Svolta alla Cop26: Usa e Cina si impegnano a lavorare insieme sul clima

Il documento esorta i Paesi sviluppati a «incrementare urgentemente» il sostegno finanziario a quelli in via di sviluppo per rispondere alle loro esigenze di adattamento al climate change. Prima tappa: rispettare la promessa di mobilitare 100 miliardi di dollari l’anno. Lo si doveva fare il 2020, ci si riuscirà forse tra il 2022 e il 2023.

Il fronte delle fossili

Il fuoco di sbarramento è iniziato subito. New Delhi si oppone alla richiesta di accelerare l’addio al carbone e ai sussidi sui combustibili fossili. Lo ha dichiarato il segretario all’Ambiente, Rameshwar Prasad Gupta. L’India pretende poi che siano i Paesi avanzati a finanziare la sua transizione energetica: New Delhi chiede mille miliardi di dollari entro il 2030 solo per sé, per consentirle di investire in energia pulita e rispondere all’impatto del climate change. Il Governo indiano non presenterà un piano climatico aggiornato, fino a quando non vedrà un impegno concreto su quei fondi.

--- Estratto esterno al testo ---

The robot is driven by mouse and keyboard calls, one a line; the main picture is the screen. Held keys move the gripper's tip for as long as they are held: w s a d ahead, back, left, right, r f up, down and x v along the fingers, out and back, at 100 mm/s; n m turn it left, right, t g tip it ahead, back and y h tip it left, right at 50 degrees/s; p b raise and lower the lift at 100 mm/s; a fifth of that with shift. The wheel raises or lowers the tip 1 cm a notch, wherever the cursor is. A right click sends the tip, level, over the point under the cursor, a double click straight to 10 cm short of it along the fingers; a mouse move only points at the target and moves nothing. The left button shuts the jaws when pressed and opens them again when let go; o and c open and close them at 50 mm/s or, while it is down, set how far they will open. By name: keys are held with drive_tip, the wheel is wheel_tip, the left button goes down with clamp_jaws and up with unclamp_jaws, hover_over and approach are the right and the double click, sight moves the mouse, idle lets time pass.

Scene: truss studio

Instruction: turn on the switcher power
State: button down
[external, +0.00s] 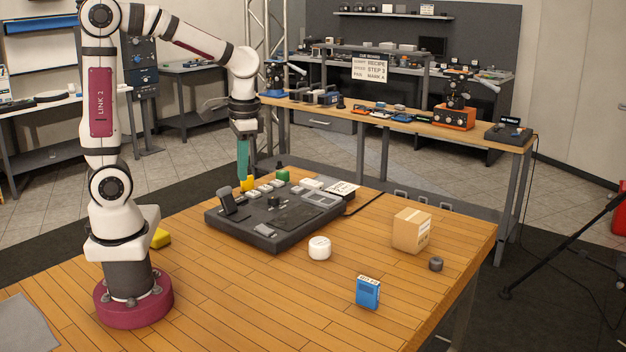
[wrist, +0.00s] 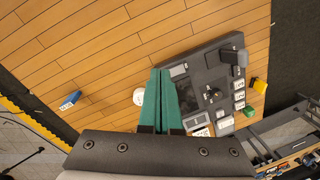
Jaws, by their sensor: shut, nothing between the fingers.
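The switcher (external: 300,228) is a dark grey console flat on the wooden table, with a row of pale keys, a central black knob (external: 274,201) and an upright dark handle (external: 229,203) at its left end. It also shows in the wrist view (wrist: 203,66). A yellow block (external: 247,184) and a green block (external: 283,174) stand at its far edge. I cannot tell which control is the power switch. My gripper (external: 243,178) points down with its teal fingers together and empty, near the yellow block in the external view. The fingers also show in the wrist view (wrist: 161,72).
A white round tub (external: 319,248), cardboard box (external: 412,230), small dark cylinder (external: 435,264) and blue box (external: 368,292) stand on the table to the right and front of the switcher. A yellow object (external: 160,238) lies near my base. The front middle of the table is clear.

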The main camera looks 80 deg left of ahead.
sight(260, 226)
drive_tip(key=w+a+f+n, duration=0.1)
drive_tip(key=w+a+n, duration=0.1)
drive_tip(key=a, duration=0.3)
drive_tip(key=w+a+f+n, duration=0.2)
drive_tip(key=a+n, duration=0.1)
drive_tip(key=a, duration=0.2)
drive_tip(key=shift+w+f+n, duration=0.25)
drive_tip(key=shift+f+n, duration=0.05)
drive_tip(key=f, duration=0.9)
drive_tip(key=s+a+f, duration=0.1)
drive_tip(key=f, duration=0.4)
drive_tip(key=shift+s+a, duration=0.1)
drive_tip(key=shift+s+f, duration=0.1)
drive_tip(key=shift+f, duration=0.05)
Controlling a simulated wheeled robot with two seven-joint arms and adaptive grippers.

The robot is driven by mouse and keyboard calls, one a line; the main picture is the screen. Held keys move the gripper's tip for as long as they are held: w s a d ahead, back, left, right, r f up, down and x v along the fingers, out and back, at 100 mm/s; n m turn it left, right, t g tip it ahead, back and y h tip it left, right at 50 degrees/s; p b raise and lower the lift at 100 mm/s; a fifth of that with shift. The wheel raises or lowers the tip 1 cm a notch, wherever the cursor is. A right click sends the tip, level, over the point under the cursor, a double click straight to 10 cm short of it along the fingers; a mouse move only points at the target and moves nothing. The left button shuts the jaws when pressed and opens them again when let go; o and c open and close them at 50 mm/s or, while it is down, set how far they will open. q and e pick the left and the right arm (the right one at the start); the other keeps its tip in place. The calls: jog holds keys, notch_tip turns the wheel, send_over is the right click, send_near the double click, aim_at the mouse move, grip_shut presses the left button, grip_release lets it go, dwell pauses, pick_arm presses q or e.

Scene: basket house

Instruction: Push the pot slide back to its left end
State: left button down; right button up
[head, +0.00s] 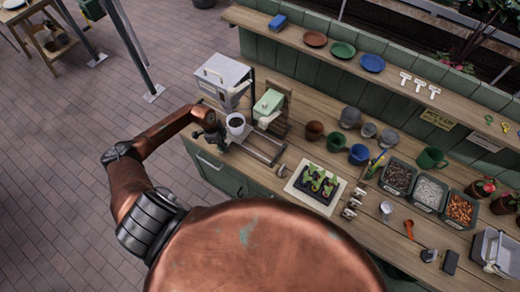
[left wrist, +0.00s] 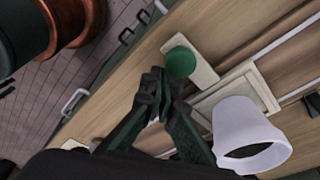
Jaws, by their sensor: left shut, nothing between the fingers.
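The pot slide (head: 265,152) is a pair of rails on the wooden counter, running down to the right from beside the grey dispenser. A white pot with dark filling (head: 236,121) stands at the left part of the rails. It also shows as a white cup shape in the left wrist view (left wrist: 243,130). My left gripper (head: 218,140) is low at the counter's front edge, just in front of the pot. In the left wrist view its fingers (left wrist: 152,82) are shut and empty, close to a round green knob (left wrist: 180,62) on a pale plate. Contact cannot be told. My right gripper is not in view.
The grey dispenser (head: 222,77) stands behind the pot, with a pale green box (head: 268,103) at its right. A seedling tray on a pale board (head: 314,184) lies right of the rails. Pots, filled bins and tools crowd the counter further right.

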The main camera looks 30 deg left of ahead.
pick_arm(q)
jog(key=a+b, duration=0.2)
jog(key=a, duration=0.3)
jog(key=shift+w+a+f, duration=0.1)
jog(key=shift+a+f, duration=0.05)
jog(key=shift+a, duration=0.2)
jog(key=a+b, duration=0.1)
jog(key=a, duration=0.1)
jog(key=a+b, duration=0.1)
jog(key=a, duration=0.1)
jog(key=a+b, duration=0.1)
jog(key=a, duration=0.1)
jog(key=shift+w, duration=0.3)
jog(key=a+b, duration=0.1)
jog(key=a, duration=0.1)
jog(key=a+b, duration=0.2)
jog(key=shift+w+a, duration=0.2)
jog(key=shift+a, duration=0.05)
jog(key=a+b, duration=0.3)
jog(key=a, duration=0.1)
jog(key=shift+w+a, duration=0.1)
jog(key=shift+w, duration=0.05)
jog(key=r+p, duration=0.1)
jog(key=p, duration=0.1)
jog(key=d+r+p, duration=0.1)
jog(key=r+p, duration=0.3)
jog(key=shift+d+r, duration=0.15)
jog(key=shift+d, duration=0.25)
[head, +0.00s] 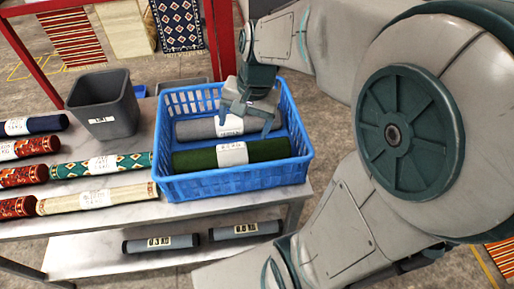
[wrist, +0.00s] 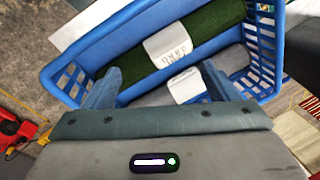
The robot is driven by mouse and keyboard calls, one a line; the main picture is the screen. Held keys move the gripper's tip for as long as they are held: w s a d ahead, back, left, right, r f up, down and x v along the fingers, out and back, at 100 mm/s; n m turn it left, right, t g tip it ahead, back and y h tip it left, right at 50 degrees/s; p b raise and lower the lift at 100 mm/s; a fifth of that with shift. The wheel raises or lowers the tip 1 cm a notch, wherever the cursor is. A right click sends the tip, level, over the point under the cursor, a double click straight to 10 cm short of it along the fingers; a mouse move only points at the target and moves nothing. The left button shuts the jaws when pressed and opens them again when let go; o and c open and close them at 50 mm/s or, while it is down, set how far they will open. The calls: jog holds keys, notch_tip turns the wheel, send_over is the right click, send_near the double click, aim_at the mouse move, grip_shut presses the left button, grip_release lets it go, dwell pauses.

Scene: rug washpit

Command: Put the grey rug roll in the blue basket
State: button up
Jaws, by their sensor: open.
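The grey rug roll (head: 195,129) with a white label lies inside the blue basket (head: 235,183), along its far side. It also shows in the wrist view (wrist: 152,97), partly hidden by my gripper. A dark green roll (head: 199,159) with a white label lies beside it, on the near side of the basket. My gripper (head: 248,118) is over the right half of the grey roll, inside the basket outline. In the wrist view my gripper (wrist: 160,88) has its fingers wide apart, with the grey roll's label between them. I cannot tell whether the fingers touch the roll.
The basket stands on a grey table (head: 120,222). Several patterned rolls, such as a green one (head: 70,168) and a cream one (head: 130,194), lie left of it. A dark grey bin (head: 104,112) stands behind them.

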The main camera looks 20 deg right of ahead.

Quello attuale risale al 2015.Il Subcontinente è terzo al mondo per emissioni di CO2, ma lamenta che, storicamente, sono i Paesi sviluppati ad avere la maggiore responsabilità per il global warming.

Anche il Brasile chiede di più ai Paesi avanzati sul fronte degli aiuti, come fanno a gran voce le economie a basso reddito: i 100 miliardi di dollari promessi nel 2009 «non sono più sufficienti per consentire al mondo di costruire una nuova economia verde, con una transizione sostenibile», ha detto il ministro per l’Ambiente brasiliano, Joaquim Leite.

Insieme all’India, sui combustibili fossili, frenano prevedibilmente anche l’Opec e l’Arabia Saudita. «La narrativa secondo la quale la transizione energetica significa l’uscita dal petrolio e da altri combustibili fossili per andare verso le rinnovabili è fuorviante», ha detto il segretario generale dell’Opec, il nigeriano Mohammed Barkindo. Mentre il ministro dell’Energia di Riad, il principe Abdulaziz bin Salman Al-Saud, ha invitato ad abbandonare i «pregiudizi verso o contro particolari forme di energia». A Galsgow, l’Arabia Saudita è accusata di ostacolare i negoziati, anche con tattiche ostruzionistiche, che Abdulaziz ha negato.

La risposta europea

Per Berlino, il documento finale della Cop26 dovrebbe chiarire che i principali responsabili delle emissioni devono intensificare i loro sforzi, «in particolare quelli che non hanno fatto abbastanza rispetto ai target 2030», come ha affermato Jochen Flasbarth, segretario di Stato al ministero dell’Ambiente. Sulla stessa linea, il commissario Ue all’Ambiente, Frans Timmermans. Un riferimento diretto, oltre che all’India, a Cina, Russia e Arabia Saudita, i cui impegni sono visti come molto al di sotto del necessario.